Julien Vallée: Yes, but it's great, too, because we got to understand everybody's role in video production and the challenges. So, it makes something interesting when we're working as larger-scale video production. We understand the role of each of the people and the struggle. So, we're trying to make the best of it in our creative process, keeping in mind the production parameters.


Can you share one realization of yours about how your work stands out? What feature of your work impresses the viewers the most?


Julien Vallée:  I think we've always tried to evolve in a way. We started by doing some tangible work, like every video effect would be in the camera, like building rigs to make stuff move, and it was very crafty. Then, eventually, just incorporating a little more... I guess this is what we've been known for. It is very tangible, like video productions.


Eve Duhamel: Like effects that were from the beginning of cinema, like with fishing and wire and just doing everything on set. We love that, and we love it also, but now we like to focus more on the narrative and what our story is going to be and then find the best way to do it. Is it like with post-production, is it all by hand, which we also like. Is it AI or something like that? It's like starting with the visual and story and then finding it. 

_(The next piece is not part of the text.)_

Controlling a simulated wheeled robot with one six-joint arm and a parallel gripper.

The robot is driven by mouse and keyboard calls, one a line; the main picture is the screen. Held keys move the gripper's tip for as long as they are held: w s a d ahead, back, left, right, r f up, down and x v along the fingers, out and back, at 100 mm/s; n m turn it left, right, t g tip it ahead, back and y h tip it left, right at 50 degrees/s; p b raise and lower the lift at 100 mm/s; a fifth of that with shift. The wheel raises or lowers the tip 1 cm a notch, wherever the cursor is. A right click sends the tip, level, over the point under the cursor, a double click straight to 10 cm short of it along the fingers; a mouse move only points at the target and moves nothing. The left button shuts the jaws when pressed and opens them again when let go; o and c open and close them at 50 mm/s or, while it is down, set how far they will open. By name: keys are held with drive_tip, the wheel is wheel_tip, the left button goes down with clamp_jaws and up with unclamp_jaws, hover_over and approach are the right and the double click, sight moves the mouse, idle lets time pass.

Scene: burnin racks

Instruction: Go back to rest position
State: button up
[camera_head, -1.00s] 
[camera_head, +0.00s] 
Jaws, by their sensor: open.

Julien Vallée: I think you said it right, too. It's visually coming from the background that we're from. Every frame we look at is a canvas where we need balance, contrast, color, and action. 


Eve Duhamel: We're picky with all the little details.

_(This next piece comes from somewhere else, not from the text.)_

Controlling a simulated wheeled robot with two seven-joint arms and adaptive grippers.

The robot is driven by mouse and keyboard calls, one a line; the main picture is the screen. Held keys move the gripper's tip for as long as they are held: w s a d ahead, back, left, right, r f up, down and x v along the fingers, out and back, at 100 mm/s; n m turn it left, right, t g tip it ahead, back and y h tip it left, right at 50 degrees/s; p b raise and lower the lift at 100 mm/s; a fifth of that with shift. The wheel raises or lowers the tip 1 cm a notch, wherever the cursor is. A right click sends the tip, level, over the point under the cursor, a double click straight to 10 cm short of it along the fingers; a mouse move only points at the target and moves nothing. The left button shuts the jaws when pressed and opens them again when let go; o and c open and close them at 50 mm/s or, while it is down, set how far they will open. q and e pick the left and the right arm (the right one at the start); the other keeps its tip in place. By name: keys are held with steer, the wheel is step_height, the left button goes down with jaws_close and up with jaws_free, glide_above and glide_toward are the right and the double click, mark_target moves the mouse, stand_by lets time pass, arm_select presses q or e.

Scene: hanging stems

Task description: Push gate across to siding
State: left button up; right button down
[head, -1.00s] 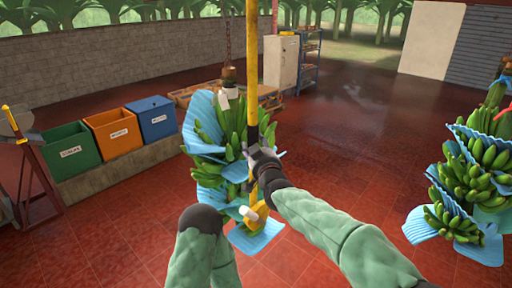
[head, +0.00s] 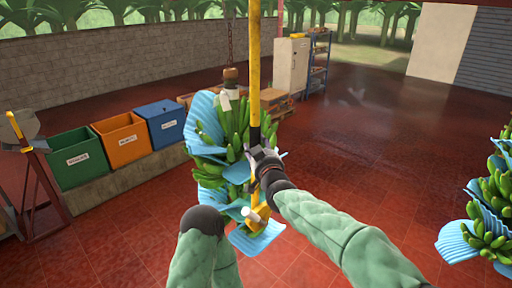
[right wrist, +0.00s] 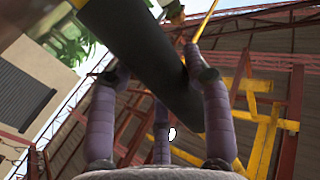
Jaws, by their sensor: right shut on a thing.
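A yellow pole (head: 254,60) with a black grip section hangs down in the middle of the head view. My right gripper (head: 261,153) is shut on the black grip (right wrist: 135,50), which lies between its purple fingers (right wrist: 164,115) in the right wrist view. The pole ends below in a yellow piece (head: 257,217) with a white peg. No part can be surely told as the gate or the siding. Yellow overhead framework (right wrist: 262,125) shows in the wrist view. My left arm is bent at the bottom of the head view, its gripper out of sight.
A green banana bunch (head: 207,172) with blue sheets hangs on a chain close behind the pole. Another bunch (head: 493,190) hangs at the right edge. Green (head: 78,158), orange (head: 121,139) and blue (head: 160,124) bins stand at left. Red floor is open at right.

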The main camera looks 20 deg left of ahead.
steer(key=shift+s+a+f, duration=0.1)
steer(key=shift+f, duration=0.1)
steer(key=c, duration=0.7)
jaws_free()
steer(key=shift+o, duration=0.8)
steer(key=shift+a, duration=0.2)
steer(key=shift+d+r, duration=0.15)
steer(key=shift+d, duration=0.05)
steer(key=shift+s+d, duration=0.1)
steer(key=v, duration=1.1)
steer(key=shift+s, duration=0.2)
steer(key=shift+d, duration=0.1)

In different disciplines, but you had done so much experience with these balance and things that your visual character just actually emerged from there. 


Julien Vallée: I would say so. I guess visually, there's something, there's always something that feels like us.


Can you tell us a little bit about your new video artwork dedicated to OFFF?


Julien Vallée: Hector, the director of the festival, and Pep asked us what would be… They usually do video recaps of the event, like any event would do. It's pretty corporate; it shows the lecture, it shows the people, and it's interesting. But I guess they wanted something a little more artistic-driven. 


Eve Duhamel: It's the same thing that they do now with the speaker video; they always ask an artist or somebody to do a video for that, and it's really like you can do whatever you want; he doesn't even see it until it's done, and now he wanted to do the same thing for the recap video. We don't even show anything; we show the process and how we feel… Maybe you want to explain it as well. 


Julien Vallée: Yes, it's the story of a character who is inspired by a kind of inner self, and it's very motivating to see how people work, what their process is, the great things they do. So it's always getting back home with this spark of energy, creative energy. So that's kind of the story of a character or inner creative character is a source of awakening, and it's going to change everything around this character's life. So it should be how at the end of the month or the beginning of May, but that's the main story. So, it's a metaphor for how you feel coming back from an event like this one. 



You're focusing on the essence.


Eve Duhamel: Exactly.


What trends do you think will shape the future of the digital art, CGI, and animation industry?


Julien Vallée: There's this significant shift right now with artificial intelligence and the way even tools like Adobe, for instance, incorporate it directly within the tool. It has an impact on the way that you work and the way that you create. I feel like there's this big revolution where everybody doesn't know where to pull strings from and how to use them. Is it okay to use them, or is it not? It's so polarized. At some point, we're going to come out of it, and what's going to remain is the work that I'm seeing, touching me. Like, do I like it? Does it mean something? Like is it emotionally captivating? And however you've done it, I guess this is what's going to remain because it's like the beginning of 3D when Pixar did, like, a Toy Story, everybody was like, oh my God, 3D is never going to be the same again. Like, everything has to reach this level. But at some point, you realize, like, style is interesting when it's not all homogenous. 


Eve Duhamel: And it's the same thing as we were saying before. Like, it's just a new tool that when you have an idea, like for the girl transforming herself in the video, for example, you have this idea and sometimes it's just, it's a new tool that fits well, for this thing you have in your mind. And then, for another thing, it doesn't fit well. For example, the dance and what we're filming needed to be real. But then, sometimes, like when she transforms everything around her, it fits more, and it's like the kind of feel of AI.